>> Begin

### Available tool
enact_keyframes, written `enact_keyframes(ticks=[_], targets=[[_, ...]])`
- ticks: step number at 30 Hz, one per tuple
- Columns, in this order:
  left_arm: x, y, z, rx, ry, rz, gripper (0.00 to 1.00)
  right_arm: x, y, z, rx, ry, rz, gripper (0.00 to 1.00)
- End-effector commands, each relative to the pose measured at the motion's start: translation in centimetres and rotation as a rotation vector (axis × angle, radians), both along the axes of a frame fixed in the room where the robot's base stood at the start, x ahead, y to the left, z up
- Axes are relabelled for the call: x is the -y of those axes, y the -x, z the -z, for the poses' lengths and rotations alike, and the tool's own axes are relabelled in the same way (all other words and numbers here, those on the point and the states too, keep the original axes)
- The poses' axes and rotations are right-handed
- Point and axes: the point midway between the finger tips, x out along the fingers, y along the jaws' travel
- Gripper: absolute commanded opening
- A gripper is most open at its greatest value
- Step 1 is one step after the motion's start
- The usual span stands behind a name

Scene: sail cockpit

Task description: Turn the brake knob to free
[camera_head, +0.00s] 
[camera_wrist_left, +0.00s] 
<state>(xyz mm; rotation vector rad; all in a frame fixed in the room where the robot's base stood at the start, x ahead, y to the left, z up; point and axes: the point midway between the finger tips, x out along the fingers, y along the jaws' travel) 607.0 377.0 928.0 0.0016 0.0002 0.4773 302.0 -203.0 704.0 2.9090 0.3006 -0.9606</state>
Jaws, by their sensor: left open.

>> End

### EXERCISE OBJECTIVE
Extract the lines of the preceding material that run from the line with "right_arm: x, y, z, rx, ry, rz, gripper" through the line with "- End-effector commands, each", inclusive, reproducing them exactly and adding nothing.

### RESPONSE TO THE TASK
  right_arm: x, y, z, rx, ry, rz, gripper (0.00 to 1.00)
- End-effector commands, each relative to the pose measured at the motion's start: translation in centimetres and rotation as a rotation vector (axis × angle, radians), both along the axes of a frame fixed in the room where the robot's base stood at the start, x ahead, y to the left, z up

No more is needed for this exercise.